Sylla, qui avait été l’ami particulier du père, faisait de temps en temps venir Caton et Cépion, pour converser avec eux : faveur qu’il n’accordait qu’à très-peu de personnes, à raison de la dignité de sa charge et de la grandeur de sa puissance. Sarpédon, gouverneur des jeunes gens, qui sentait de quelle conséquence pouvait être une telle distinction pour l’avancement et la sûreté de ses élèves, menait souvent Caton dans la maison de Sylla, pour qu’il fît sa cour au dictateur. Cette maison était une véritable image de l’enfer, par le grand nombre de personnes qu’on y amenait tous les jours pour les appliquer à la torture.
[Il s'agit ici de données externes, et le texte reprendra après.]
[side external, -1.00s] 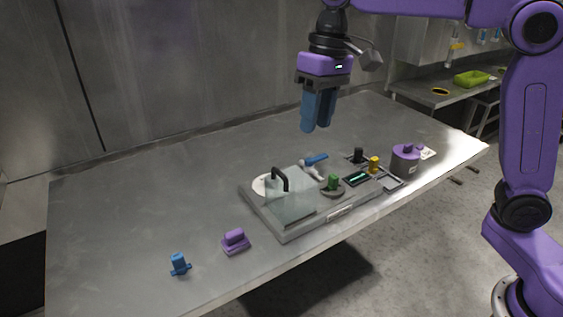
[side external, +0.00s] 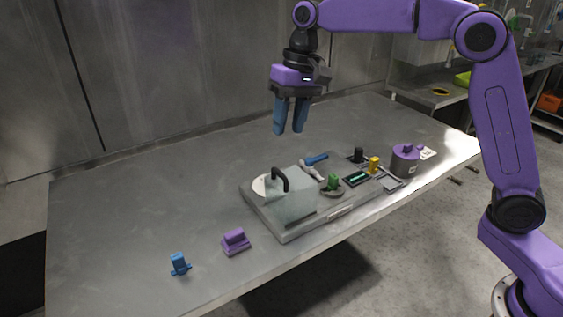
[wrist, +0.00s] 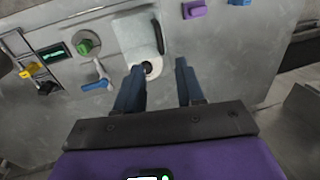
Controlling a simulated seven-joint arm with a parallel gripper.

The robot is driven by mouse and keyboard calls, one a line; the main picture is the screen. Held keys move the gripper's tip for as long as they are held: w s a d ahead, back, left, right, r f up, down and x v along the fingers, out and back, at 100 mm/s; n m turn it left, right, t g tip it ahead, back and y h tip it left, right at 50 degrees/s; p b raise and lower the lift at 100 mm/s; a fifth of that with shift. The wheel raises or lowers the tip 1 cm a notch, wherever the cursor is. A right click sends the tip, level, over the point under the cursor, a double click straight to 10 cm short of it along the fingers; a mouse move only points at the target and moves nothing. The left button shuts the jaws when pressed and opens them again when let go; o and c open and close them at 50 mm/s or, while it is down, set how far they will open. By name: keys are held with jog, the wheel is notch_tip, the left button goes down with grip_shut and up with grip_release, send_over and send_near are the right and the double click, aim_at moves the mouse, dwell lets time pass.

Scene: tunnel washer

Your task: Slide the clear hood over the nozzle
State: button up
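The clear hood (side external: 292,204) is a see-through box with a black handle (side external: 280,178), standing on the grey panel (side external: 345,214). In the wrist view the hood (wrist: 131,38) is at upper middle, its handle (wrist: 158,36) along its right side. A white round part with a dark centre (wrist: 148,67), possibly the nozzle, sits beside the hood; in the side view only a white edge (side external: 259,185) shows behind the hood. My gripper (side external: 288,131) is open and empty, well above the hood; its spread blue fingers (wrist: 159,66) show in the wrist view.
On the panel are a blue-handled lever (side external: 316,159), a green knob (side external: 333,182), a yellow knob (side external: 374,165) and a black knob (side external: 358,155). A purple canister (side external: 405,160) stands right. Purple (side external: 235,241) and blue (side external: 180,265) pieces lie front left. The table's left is clear.

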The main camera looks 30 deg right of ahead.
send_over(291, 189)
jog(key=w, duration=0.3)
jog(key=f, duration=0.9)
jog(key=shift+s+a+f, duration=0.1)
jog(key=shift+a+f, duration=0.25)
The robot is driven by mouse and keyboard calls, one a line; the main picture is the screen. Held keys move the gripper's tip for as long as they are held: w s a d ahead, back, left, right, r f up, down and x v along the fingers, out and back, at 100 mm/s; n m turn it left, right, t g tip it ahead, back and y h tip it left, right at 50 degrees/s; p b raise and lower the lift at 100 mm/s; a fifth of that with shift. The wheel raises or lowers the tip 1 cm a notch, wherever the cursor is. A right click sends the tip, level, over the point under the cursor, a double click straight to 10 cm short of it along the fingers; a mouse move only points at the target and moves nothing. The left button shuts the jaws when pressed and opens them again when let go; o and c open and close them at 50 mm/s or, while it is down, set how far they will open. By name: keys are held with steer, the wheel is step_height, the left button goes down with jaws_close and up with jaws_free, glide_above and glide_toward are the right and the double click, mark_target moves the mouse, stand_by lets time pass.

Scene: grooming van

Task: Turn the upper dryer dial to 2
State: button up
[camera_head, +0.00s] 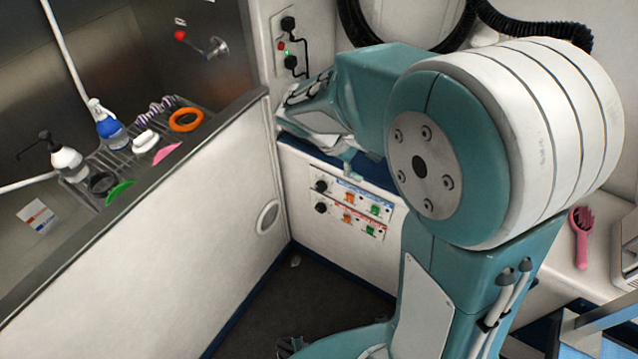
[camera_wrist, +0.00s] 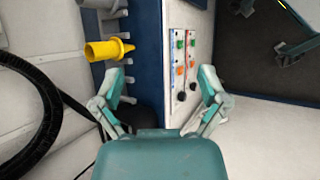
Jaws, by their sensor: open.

Caton avait alors quatorze ans : il voyait emporter les têtes des personnages les plus illustres de Rome, et il entendait gémir en secret les témoins de ces horreurs. « Comment se fait-il qu’il n’y ait per sonne pour tuer cet homme ? » demanda-t-il à son gouverneur. « Mon enfant, dit Sarpédon, c’est qu’on le craint encore plus qu’on ne le hait. — Que ne m’as-tu donc donné une épée ? répliqua le jeune homme ; j’aurais délivré, en le tuant, ma patrie de l’esclavage. » Sarpédon, effrayé de ces paroles, et plus encore de l’air de colère et de fureur qui respirait dans les yeux et sur le visage de Caton, l’observa depuis avec un grand soin ; et le garda à vue, de peur qu’il ne se portât à quelque entreprise téméraire.

Un jour, comme il n’était encore qu’un petit enfant, on lui demanda quelle personne il aimait le plus : il répondit que c’était son frère. « Et après encore ? — Mon frère. »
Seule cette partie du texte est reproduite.